The only way to ensure business continuity while complying with new government regulations and directives is to allow employees to work remotely. Working from home has its own organizational and operational challenges, Cyber Security is one of the main issues. Organizations must ensure there is no security exposure when employees work from home and that the new situation will not expose the organization to attackers, data leaks or security breach.

As expected, we too, were impacted and transitioned all of our teams into working remotely. We expected this government mandate, and ran drills prior to those taking effect to ensure business continuity. We understand the immense responsibility we have in securing over 3.6 million people and will take every step necessary to ensure continuity and quality of our service.

Here are the 7 areas we saw remote work impacting, and the steps we took to ensure business continuation. We think anyone transitioning to remote work should implement the same steps.

  1. Employees using private devices: When employees use their personal computers, it’s impossible to control the devices’ security posture. This could lead to malware infestation, and data and credential leakage. Most employees will not allow their company to install an MDM or impose limitations on their own computers. In some cases, these would be home computers used by the employee’s other family members. In days of financial troubles, it is not practical to purchase new laptops for employees, and even purchase MDM or other security software will be too expensive.
    We sent the Coro application link to our employees so that the Coro client will scan for malware/ransomware and assures end-point posture.

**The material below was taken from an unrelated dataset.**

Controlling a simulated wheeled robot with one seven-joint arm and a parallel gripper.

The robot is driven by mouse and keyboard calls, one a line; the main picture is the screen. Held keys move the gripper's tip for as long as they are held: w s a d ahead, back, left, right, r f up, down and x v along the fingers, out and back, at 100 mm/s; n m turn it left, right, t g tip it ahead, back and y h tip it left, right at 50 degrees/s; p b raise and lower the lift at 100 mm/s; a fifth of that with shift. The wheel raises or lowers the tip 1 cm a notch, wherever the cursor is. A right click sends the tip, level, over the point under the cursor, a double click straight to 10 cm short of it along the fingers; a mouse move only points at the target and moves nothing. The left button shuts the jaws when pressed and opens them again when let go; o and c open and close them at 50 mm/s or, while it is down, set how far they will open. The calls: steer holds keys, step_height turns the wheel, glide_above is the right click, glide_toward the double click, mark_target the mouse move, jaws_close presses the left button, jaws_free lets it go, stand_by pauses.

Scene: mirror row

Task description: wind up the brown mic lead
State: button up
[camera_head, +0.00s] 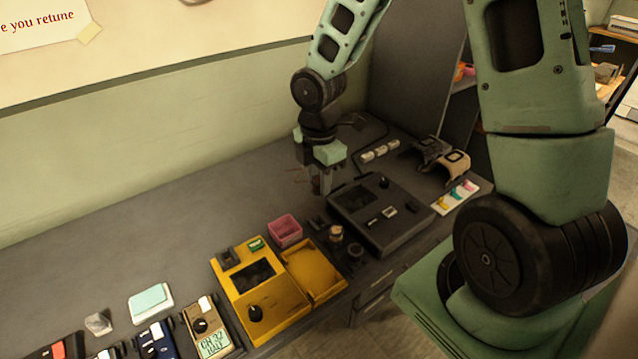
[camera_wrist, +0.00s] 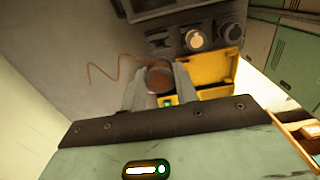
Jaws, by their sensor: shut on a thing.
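The brown mic lead (camera_wrist: 118,56) shows in the wrist view as a thin loose strand bending across the grey bench to the left of a round brown piece (camera_wrist: 159,78). The strand runs to that piece, which sits between the two fingers of my gripper (camera_wrist: 160,88). I cannot tell if the piece is a wound coil or an end of the lead. In the head view my gripper (camera_head: 321,185) points down over the bench, behind a pink bin and left of a dark console. Its fingers are shut on something there, and the lead is hardly visible.
A dark console (camera_head: 358,200) stands right of my gripper. The pink bin (camera_head: 285,227) and a yellow unit (camera_head: 233,289) with an open tray (camera_head: 313,270) are in front. Headsets (camera_head: 455,163) lie at the right. The bench at left rear (camera_head: 190,220) is clear.

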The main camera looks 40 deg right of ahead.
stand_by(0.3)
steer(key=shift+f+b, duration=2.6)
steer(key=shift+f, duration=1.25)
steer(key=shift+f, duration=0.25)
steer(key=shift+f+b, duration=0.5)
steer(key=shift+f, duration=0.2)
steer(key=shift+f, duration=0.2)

It’s a much more cost effective than purchasing licenses for device posture management and anti-malware/ransomware for the employees’ personal devices.

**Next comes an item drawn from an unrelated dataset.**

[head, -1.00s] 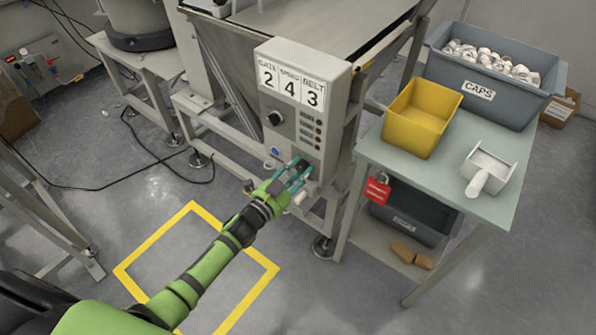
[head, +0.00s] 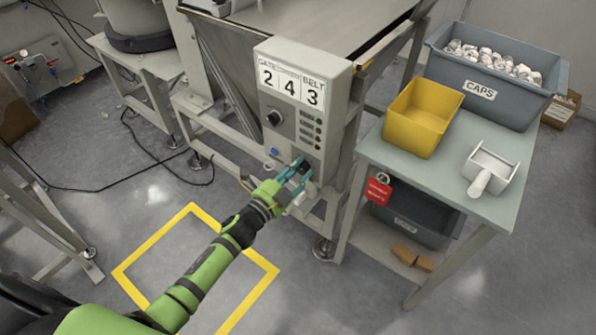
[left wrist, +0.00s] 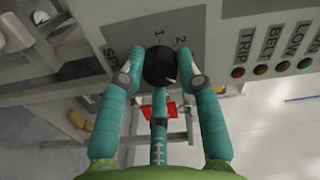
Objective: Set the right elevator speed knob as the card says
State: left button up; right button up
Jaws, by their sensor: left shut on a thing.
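The grey control box (head: 299,150) carries a white card (head: 290,87) reading 2, 4, 3; the middle 4 stands under a small label, and GATE and BELT are legible beside it. My left gripper (head: 300,172) is shut on a black knob low on the box's face. In the left wrist view the knob (left wrist: 157,66) sits between the teal fingers, with "SPE" and the numerals 1 and 2 printed around it. A pale mark on the knob points to the lower right there. The rest of the scale is hidden. My right gripper is not in view.
Another black knob (head: 274,118) and a blue button (head: 275,152) are on the same box, left of several small lamps. A table (head: 365,150) at right holds a yellow bin (head: 422,118), a scoop (head: 490,168) and a CAPS crate (head: 491,91). A red tag (head: 378,189) hangs near.

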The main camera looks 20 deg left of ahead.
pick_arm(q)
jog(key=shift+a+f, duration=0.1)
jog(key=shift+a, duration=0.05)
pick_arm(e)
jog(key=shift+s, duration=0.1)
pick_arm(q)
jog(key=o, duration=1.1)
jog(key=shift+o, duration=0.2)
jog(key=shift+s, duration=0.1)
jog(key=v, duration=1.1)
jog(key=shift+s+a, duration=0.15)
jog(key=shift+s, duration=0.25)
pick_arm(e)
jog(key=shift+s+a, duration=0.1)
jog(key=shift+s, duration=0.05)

  2. The home network: Most of our employees have a consumer WiFi configuration at home, which means limited bandwidth, non-static IP and absolutely zero security. because we use Office365 and many other cloud services, VPN was not a practical option. Beyond the latency it introduces, A VPN service running on a device that is not secured is a perfect backdoor for any attacker. Also, providing a VPN too all our employees working remotely, would result in a major incremental expense.
    We turned on the built-in Coro Wi-Fi threat detection and mitigation to ensure the network is secured. Otherwise we would have had to upgrade the employees’ internet connectivity to an advanced internet service and that would have been more expensive.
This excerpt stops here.